Mais cette route elle-même remonte bien au-delà des Romains ; et il est incontestable qu’avant d’avoir été réparée par les légions de la république et de l’empire, elle était en assez bon état d’entretien au nie siècle avant notre ère et avait été suivie presque d’un bout à l’autre par l’armée d’Annibal, dont l’itinéraire entre les Pyrénées et les Alpes nous est aujourd’hui très bien connu. Il est donc à peu près certain que les peuplades du littoral de la Gaule gréco-barbare avaient ébauché sur ce même tracé un chemin primitif, et que c’est sur ce frayé rudimentaire qu’on a bâti plus tard cette magnifique fondation en blocages qu’on appelait le statumen, et qui constituait le sous-sol de la grande route romaine d’Espagne en Italie.

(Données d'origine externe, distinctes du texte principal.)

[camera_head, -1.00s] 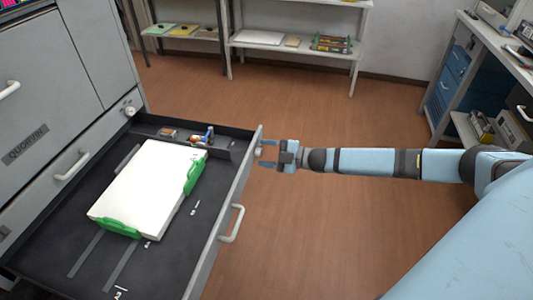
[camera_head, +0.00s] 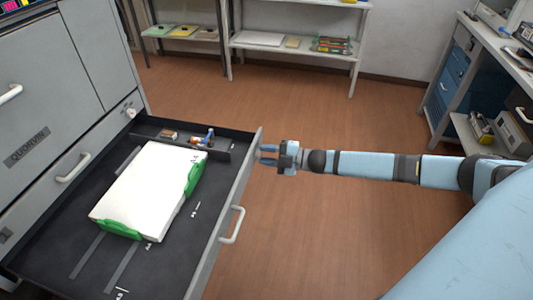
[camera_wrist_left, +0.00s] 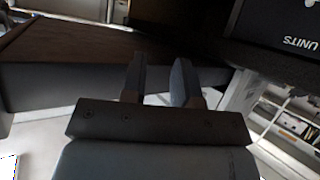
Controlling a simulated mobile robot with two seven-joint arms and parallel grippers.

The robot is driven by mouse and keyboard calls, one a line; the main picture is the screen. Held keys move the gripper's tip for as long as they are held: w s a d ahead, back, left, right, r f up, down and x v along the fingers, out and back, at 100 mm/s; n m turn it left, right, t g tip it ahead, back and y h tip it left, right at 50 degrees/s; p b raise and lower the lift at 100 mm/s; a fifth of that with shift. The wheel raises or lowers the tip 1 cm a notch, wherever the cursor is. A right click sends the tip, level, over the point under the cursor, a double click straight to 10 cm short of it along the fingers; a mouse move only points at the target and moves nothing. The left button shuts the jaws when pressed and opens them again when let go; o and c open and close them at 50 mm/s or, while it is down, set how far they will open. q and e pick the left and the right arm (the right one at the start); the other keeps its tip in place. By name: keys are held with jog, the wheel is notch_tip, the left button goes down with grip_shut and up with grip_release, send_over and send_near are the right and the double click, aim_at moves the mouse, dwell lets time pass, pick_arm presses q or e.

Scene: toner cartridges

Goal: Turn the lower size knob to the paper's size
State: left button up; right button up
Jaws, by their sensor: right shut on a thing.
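The lower drawer (camera_head: 215,246) is pulled out, and the paper stack (camera_head: 143,195) lies in it between green guides (camera_head: 119,231). The lower size knob is on the outer face of the drawer front, near its far end, and is mostly hidden by my fingers. My right gripper (camera_head: 268,155) comes from the right and is shut on that knob. The knob's setting and the small mark on the paper are too small to read. My left gripper (camera_wrist_left: 159,82) shows only in the left wrist view, open and empty, its fingers apart.
Another knob (camera_head: 130,111) is on the closed cabinet front above. Small items (camera_head: 203,138) lie in the drawer's far compartment. A drawer handle (camera_head: 232,224) sticks out nearer than my right gripper. Shelves (camera_head: 297,45) stand at the back. The floor right of the drawer is clear.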

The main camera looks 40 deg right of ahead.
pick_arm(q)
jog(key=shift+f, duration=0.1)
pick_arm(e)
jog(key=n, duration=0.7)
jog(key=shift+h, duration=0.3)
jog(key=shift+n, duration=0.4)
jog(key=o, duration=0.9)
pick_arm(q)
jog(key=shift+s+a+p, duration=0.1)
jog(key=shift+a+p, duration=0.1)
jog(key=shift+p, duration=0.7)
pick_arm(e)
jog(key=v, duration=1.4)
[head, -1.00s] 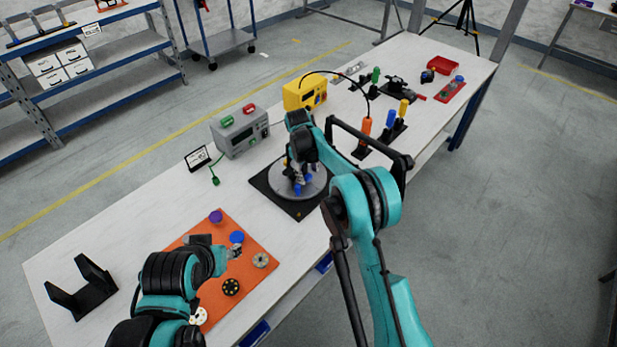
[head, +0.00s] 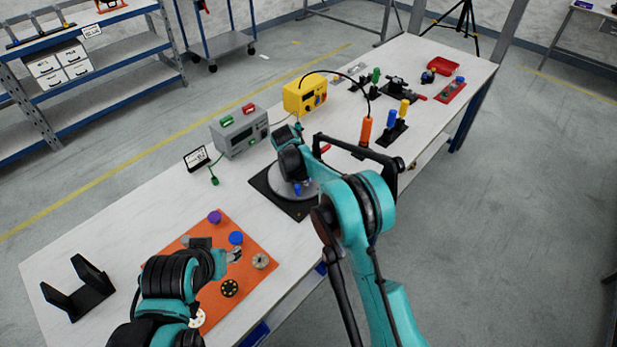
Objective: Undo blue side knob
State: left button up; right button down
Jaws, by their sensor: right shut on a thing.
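A round grey turntable (head: 287,195) sits on a black base plate (head: 266,184) in the middle of the bench. A small blue knob (head: 298,189) shows low over the turntable, beneath my right wrist. My right gripper (head: 299,181) is down at this knob and shut on it; my wrist and forearm hide most of the fingers and whatever else stands on the turntable. My left gripper (head: 235,254) hangs over the orange mat (head: 262,240), beside a blue round knob (head: 236,238). Its fingers are too small to tell open from shut.
The mat also holds a purple knob (head: 215,217), a metal disc (head: 260,261) and a black disc (head: 230,288). A grey box (head: 240,134) and a yellow box (head: 305,96) stand behind. An orange-handled tool (head: 366,130) stands to the right. A black cradle (head: 80,290) stands at left.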

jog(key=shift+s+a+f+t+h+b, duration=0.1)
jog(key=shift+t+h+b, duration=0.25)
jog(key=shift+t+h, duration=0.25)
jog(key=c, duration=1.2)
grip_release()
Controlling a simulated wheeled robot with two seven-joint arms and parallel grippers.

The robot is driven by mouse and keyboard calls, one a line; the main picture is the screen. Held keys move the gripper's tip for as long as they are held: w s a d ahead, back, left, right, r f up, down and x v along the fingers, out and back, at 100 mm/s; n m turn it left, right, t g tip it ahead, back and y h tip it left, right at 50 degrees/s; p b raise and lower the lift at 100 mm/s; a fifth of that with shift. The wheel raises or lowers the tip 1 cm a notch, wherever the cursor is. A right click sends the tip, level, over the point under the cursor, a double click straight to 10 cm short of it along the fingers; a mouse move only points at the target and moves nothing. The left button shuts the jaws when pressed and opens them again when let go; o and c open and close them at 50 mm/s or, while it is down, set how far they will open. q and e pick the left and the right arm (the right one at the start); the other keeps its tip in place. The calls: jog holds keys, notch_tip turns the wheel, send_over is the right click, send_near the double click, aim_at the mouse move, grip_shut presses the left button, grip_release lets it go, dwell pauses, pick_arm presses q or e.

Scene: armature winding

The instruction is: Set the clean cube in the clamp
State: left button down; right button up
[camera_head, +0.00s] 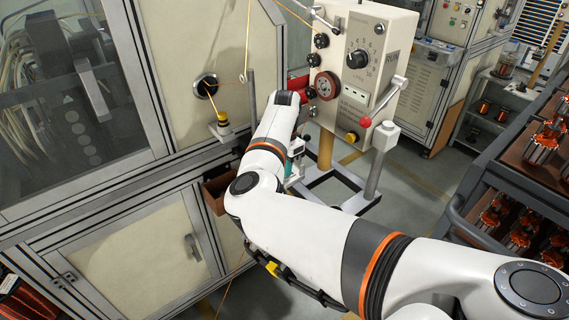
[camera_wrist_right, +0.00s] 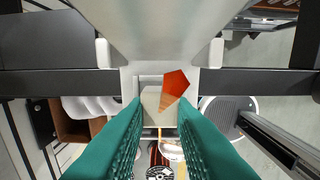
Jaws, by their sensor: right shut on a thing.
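My right arm reaches from the lower right to the front of the winding machine, and its gripper (camera_head: 295,165) is mostly hidden behind my own wrist. In the right wrist view the two teal fingers (camera_wrist_right: 157,112) close in from both sides on a pale block with an orange-red patch, which I take to be the cube (camera_wrist_right: 151,101). The cube is hidden in the head view. I cannot clearly make out the clamp; my arm covers the area in front of the machine's control panel. My left gripper is not in view.
A brown bin (camera_head: 214,192) hangs at the left. A rack (camera_head: 480,185) with copper-wound parts is at the right.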

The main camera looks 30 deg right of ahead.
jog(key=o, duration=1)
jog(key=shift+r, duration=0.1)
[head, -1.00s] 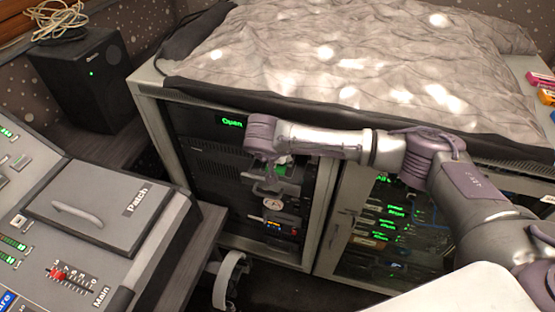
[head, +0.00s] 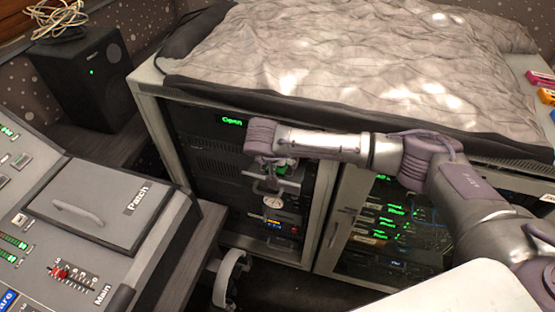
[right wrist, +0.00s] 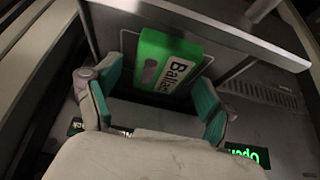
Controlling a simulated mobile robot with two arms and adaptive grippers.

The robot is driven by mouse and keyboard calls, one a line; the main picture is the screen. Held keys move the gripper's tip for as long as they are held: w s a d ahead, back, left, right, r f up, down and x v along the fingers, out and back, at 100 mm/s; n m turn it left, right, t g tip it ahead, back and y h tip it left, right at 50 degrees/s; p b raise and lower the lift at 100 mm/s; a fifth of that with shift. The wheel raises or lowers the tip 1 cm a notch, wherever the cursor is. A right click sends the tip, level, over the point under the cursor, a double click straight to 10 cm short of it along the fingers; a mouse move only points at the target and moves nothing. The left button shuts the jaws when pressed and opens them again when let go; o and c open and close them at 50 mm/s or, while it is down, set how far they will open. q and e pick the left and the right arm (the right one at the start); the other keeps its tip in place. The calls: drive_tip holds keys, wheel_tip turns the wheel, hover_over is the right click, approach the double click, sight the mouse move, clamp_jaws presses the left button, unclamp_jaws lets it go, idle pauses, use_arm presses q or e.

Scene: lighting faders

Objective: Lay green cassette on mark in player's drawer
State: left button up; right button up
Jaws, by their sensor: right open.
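The green cassette (right wrist: 172,60), with a white label reading "Balla…", lies in the player's pulled-out drawer (right wrist: 235,40) in the right wrist view. In the head view only a bit of green (head: 284,169) shows under my right wrist. My right gripper (right wrist: 155,100) is open, its teal-padded fingers on either side of the cassette's near end with gaps on both sides. In the head view the gripper (head: 270,185) is in front of the rack, small and partly hidden. My left gripper is not in view.
The player's rack (head: 215,170) shows a green "Open" display (head: 232,121). A mixing desk (head: 100,210) stands at left, with a speaker (head: 82,75) behind it. A padded grey cover (head: 340,55) lies over the rack top. More cassettes (head: 541,78) lie at the right edge.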

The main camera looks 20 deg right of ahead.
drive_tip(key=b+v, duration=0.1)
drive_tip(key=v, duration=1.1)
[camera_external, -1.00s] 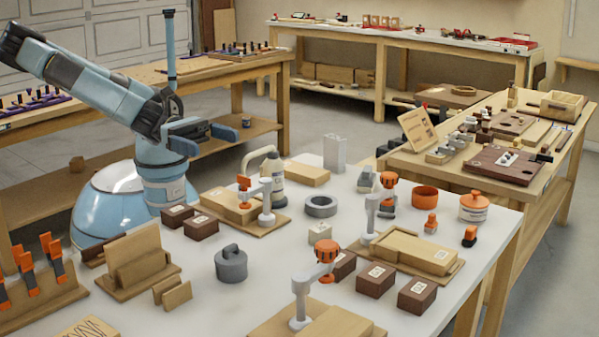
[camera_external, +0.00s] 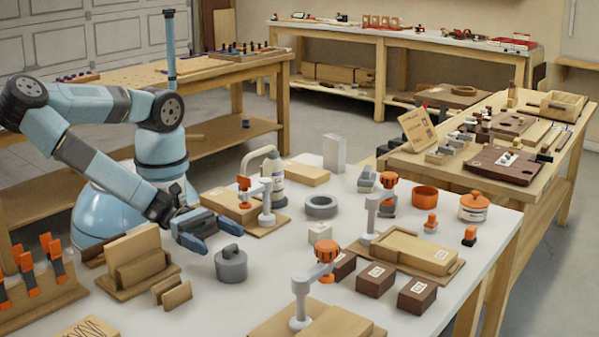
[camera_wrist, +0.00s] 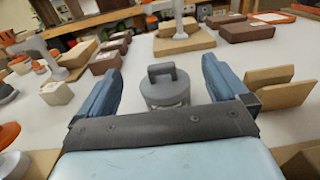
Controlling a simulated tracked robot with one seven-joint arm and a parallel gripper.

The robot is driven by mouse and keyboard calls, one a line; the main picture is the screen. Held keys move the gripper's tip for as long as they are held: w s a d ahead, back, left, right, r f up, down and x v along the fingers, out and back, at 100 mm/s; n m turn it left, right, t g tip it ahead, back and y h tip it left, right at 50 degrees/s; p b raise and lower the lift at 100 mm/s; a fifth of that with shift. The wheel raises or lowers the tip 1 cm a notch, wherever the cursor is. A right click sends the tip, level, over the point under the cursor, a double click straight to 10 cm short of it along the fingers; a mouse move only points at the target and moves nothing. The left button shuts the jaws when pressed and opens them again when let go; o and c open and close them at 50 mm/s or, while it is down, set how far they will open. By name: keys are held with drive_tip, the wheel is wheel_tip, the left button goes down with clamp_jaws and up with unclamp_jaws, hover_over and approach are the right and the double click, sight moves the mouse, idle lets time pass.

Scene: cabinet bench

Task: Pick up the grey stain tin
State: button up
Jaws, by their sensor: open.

L’occupation grecque et phénicienne de la côte gauloise, qui remonte à six ou sept siècles avant Jésus-Christ, ne s’est pas bornée d’ailleurs à la fondation de quelques comptoirs échelonnés le long de la mer. Un grand nombre de villes de la zone littorale, situées assez loin du rivage et dans la vallée du Rhône, ont été sinon conquises, du moins agrandies, habitées et enrichies par les émigrans de l’Ionie, au lendemain même de la fondation de Marseille. D’autre part, la présence des Phéniciens dans ces mêmes villes est au moins contemporaine de l’occupation grecque, si elle ne lui est pas quelque peu antérieure ; et des découvertes archéologiques récentes ont démontré l’existence d’une ancienne voie littorale phénicienne, qui reliait toutes les colonies établies sur le littoral de la Celto-Ligurie.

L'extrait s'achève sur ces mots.